Великий поэт иначе смотрит на работу Токвиля: в его представлении петровская революция была не началом рождения демократических постулатов в России, а актом передачи власти бедному, но просвещенному дворянству в соответствии с «Табелем о рангах». Николай Первый выступает против влияния демократических ценностей и петровских реформ, восстанавливая права дворянства. Основой революции должно выступать дворянство, а не «демократия» Токвиля. Так, Пушкин противопоставляет себя Токвилю, упоминая исторические события и особенности российского устройства, не позволяющие приравнять два государства к единой истине.
Пушкин резко высказывается о православной церкви, указывая на то, что она давно отчуждена от народа и является частью государственной системы. России нужны новые институты и нравственные ориентиры – именно эту роль сыграла, конечно и кто бы ожидал, литература. В обществах, прошедших реформацию, инструментом создания общей идеологии была религия. Но в рамках российского государства религия шла вразрез с тенденциями просвещения и волей самого народа. Поэтому литература стала оплотом духовных соображений русского человека, вмещая в себя также и функцию влияния на сознание широких масс. «…Религия чужда нашим мыслям и нашим привычкам…»

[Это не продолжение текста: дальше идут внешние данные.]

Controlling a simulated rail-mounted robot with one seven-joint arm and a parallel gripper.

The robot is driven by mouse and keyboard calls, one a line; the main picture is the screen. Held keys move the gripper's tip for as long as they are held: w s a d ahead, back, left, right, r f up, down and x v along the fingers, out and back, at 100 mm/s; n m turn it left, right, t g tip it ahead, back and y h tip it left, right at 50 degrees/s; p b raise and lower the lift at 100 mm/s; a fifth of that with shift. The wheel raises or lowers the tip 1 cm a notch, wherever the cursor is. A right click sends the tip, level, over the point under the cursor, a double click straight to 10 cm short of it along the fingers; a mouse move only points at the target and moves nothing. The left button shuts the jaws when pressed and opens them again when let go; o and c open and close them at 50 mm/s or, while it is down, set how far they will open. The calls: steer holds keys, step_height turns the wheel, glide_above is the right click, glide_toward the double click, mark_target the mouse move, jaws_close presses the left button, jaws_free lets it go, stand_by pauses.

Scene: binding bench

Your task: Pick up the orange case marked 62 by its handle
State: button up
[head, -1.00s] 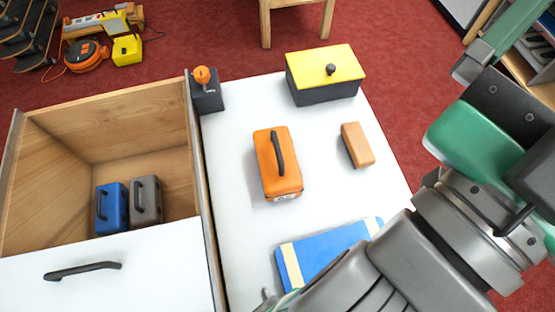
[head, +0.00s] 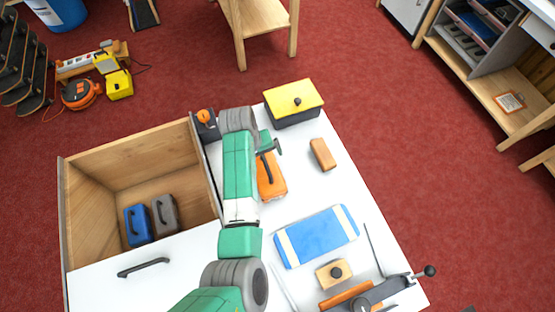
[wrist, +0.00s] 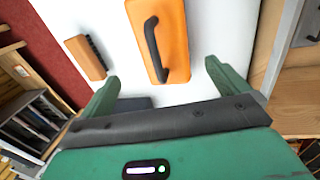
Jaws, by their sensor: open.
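The orange case (head: 272,184) stands on the white bench top, partly hidden by my arm in the head view; I cannot read its number. In the wrist view the orange case (wrist: 175,25) carries a black bar handle (wrist: 152,45) on its top. My gripper (wrist: 162,88) is open, with its two green fingers spread and nothing between them. The case and handle show just ahead of the fingers, the handle lying between their lines but not gripped. In the head view my gripper (head: 270,148) is over the far end of the case; its exact height is unclear.
Left is an open wooden drawer (head: 84,195) with a blue case (head: 138,226) and a grey case (head: 167,215). A yellow-lidded box (head: 292,97), a brown block (head: 322,154) and a blue board (head: 318,237) lie on the bench. A lever tool (head: 385,292) stands at the front.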

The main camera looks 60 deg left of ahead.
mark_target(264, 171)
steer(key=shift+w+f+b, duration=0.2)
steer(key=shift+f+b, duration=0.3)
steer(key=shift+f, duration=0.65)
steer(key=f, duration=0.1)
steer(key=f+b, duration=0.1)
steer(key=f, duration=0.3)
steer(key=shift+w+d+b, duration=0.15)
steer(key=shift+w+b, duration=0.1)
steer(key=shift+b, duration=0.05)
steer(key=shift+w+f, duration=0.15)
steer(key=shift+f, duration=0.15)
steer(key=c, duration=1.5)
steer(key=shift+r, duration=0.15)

Токвилевская демократия – идея не очень о свободе, а о специфике внедрения новых представлений о государстве и ценностей в старые структуры. Автор отмечает естественные процессы, происходящие с народом, политическими институтами и властными структурами, представляя американскую демократию как устройство, способствующее благоприятному развитию человека в социально-культурных отношениях. Многочисленные полярные реакции на травелог А. Токвиля обусловлены пересечением разных представлений касательно влияния исторического прошлого государства на действующие институты, особенностей правления в условиях тех или иных режимов, целесообразности внедрения всякой гомосятины и новизны в политическую жизнь, истинном предназначении человека, духовных ориентиров и религии.